▶ **Given exercise**
Begin at the top of the records below and return each line exactly through the line with "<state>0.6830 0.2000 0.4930". Skip pictures.

════════

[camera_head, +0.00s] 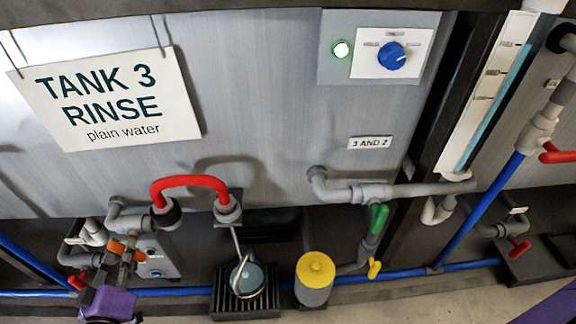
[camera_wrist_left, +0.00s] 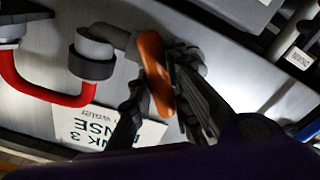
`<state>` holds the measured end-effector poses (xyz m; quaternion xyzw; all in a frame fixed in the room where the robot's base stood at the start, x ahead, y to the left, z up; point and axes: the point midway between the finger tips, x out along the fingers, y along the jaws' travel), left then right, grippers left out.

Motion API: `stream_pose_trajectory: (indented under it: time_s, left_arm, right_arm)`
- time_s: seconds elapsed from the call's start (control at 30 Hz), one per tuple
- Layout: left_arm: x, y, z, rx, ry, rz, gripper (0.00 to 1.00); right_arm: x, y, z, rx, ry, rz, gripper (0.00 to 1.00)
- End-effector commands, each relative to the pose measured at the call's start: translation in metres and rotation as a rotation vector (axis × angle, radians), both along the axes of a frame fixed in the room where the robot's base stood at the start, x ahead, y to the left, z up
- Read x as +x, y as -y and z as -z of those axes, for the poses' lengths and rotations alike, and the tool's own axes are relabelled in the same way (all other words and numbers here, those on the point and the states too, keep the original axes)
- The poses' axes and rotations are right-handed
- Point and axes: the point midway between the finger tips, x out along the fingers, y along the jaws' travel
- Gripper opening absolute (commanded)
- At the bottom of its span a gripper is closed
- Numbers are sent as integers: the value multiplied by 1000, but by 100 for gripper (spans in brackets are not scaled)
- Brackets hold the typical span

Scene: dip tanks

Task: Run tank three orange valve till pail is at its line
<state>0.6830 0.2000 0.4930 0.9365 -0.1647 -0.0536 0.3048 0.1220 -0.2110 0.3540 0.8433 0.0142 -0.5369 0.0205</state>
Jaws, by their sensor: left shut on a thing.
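The orange valve handle (camera_head: 121,252) sits on grey pipework below the Tank 3 Rinse sign (camera_head: 112,100). My left gripper (camera_head: 124,262) is shut on this handle. In the left wrist view the orange handle (camera_wrist_left: 155,72) stands between the two dark fingers (camera_wrist_left: 160,105). A small pail (camera_head: 247,279) with a teal surface stands on a dark grating, below the right end of the red hose (camera_head: 190,181). A thin pale streak runs from the hose end down to the pail. The pail's line is too small to make out. My right gripper is not in view.
A yellow-topped grey container (camera_head: 315,278) stands right of the grating (camera_head: 222,300). Right of it are a green handle (camera_head: 379,218) and a yellow handle (camera_head: 374,269). A control panel (camera_head: 385,50) with a blue knob and lit green lamp is above. Blue pipes run along the bottom.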

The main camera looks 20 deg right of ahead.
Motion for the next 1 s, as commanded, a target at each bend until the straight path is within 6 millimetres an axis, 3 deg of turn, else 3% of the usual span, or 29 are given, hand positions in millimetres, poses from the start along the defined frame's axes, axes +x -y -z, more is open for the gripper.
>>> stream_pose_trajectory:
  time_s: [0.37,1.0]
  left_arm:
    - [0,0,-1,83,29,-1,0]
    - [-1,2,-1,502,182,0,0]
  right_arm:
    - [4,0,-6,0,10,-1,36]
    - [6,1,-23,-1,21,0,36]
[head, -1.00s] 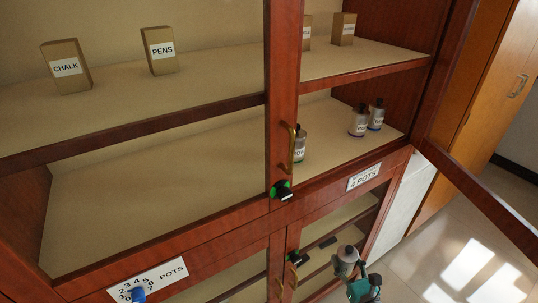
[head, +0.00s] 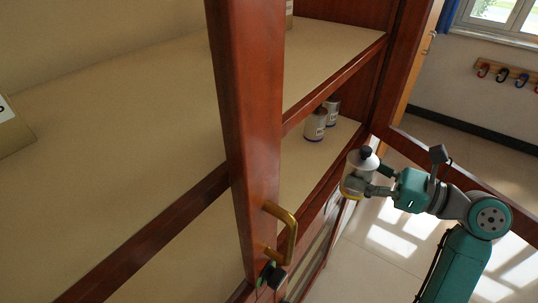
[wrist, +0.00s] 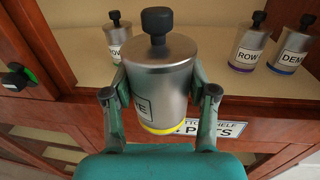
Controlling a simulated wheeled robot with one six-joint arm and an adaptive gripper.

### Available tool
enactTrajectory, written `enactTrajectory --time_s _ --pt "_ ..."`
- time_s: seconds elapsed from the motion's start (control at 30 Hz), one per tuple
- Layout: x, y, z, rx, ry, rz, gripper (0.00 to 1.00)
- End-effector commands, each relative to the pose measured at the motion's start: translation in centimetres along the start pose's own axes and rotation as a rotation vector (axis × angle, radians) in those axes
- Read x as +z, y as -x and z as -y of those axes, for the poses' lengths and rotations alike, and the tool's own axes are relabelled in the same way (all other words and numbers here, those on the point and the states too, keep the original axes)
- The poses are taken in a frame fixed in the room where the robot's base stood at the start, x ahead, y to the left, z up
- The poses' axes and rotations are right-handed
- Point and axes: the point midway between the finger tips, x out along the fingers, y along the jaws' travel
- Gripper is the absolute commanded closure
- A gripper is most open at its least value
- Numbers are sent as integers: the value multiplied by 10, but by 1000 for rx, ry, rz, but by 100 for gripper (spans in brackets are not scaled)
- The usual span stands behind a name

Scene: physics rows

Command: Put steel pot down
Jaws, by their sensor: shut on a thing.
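The steel pot (wrist: 159,84) has a black knob on its lid, a yellow band at its base and a partly hidden label ending in "E". My gripper (wrist: 160,98) is shut around its sides and holds it upright.
Several similar pots stand on that shelf: a purple-banded one (wrist: 254,50), a blue-banded one (wrist: 293,52) and one at left (wrist: 117,41). A brass-handled door frame (head: 247,130) stands left. An open door frame (head: 445,175) is at right. Bare shelf lies between the pots.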

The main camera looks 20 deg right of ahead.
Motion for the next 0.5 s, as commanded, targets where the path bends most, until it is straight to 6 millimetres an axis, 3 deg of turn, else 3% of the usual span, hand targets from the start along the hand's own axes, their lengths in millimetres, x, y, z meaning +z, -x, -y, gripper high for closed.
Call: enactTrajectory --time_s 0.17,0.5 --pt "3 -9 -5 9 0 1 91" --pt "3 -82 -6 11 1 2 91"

════════

▶ **Output for this exercise**
[camera_head, +0.00s] 
[camera_wrist_left, +0.00s] 
`<state>` holds the measured end-effector poses (xyz m; quaternion xyzw; all in a frame fixed in the room where the robot's base stood at the start, x ahead, y to the left, z up; point and axes: the point midway between the finger tips, x out along the fingers, y along the jaws' travel), left then right, grippers left out.

Motion API: `stream_pose_trajectory: (indented under it: time_s, left_arm, right_arm)`
- time_s: seconds elapsed from the call's start (control at 30 Hz), one per tuple
- Layout: left_arm: x, y, z, rx, ry, rz, gripper (0.00 to 1.00); right_arm: x, y, z, rx, ry, rz, gripper (0.00 to 1.00)
- End-effector commands, each relative to the pose measured at the call's start: translation in metres and rotation as a rotation vector (axis × angle, radians), both along the axes of a frame fixed in the room where the robot's base stood at the start, x ahead, y to the left, z up
- Read x as +x, y as -y and z as -z of those axes, for the poses' lengths and rotations alike, and the tool's own axes are relabelled in the same way (all other words and numbers here, those on the point and the states too, keep the original axes)
- The poses' axes and rotations are right-handed
- Point and axes: the point midway between the finger tips, x out along the fingers, y along the jaws' travel
- Gripper opening absolute (commanded)
- At the bottom of its span a gripper is closed
- Numbers are sent as integers: the value multiplied by 1000, but by 100 for gripper (spans in brackets are not scaled)
- Brackets hold the typical span

Scene: dip tanks

Task: Run tank three orange valve till pail is at its line
<state>0.6830 0.2000 0.4930 0.9365 -0.1647 -0.0536 0.3048 0.1220 -0.2110 0.3540 0.8433 0.0142 -0.5369 0.0205</state>

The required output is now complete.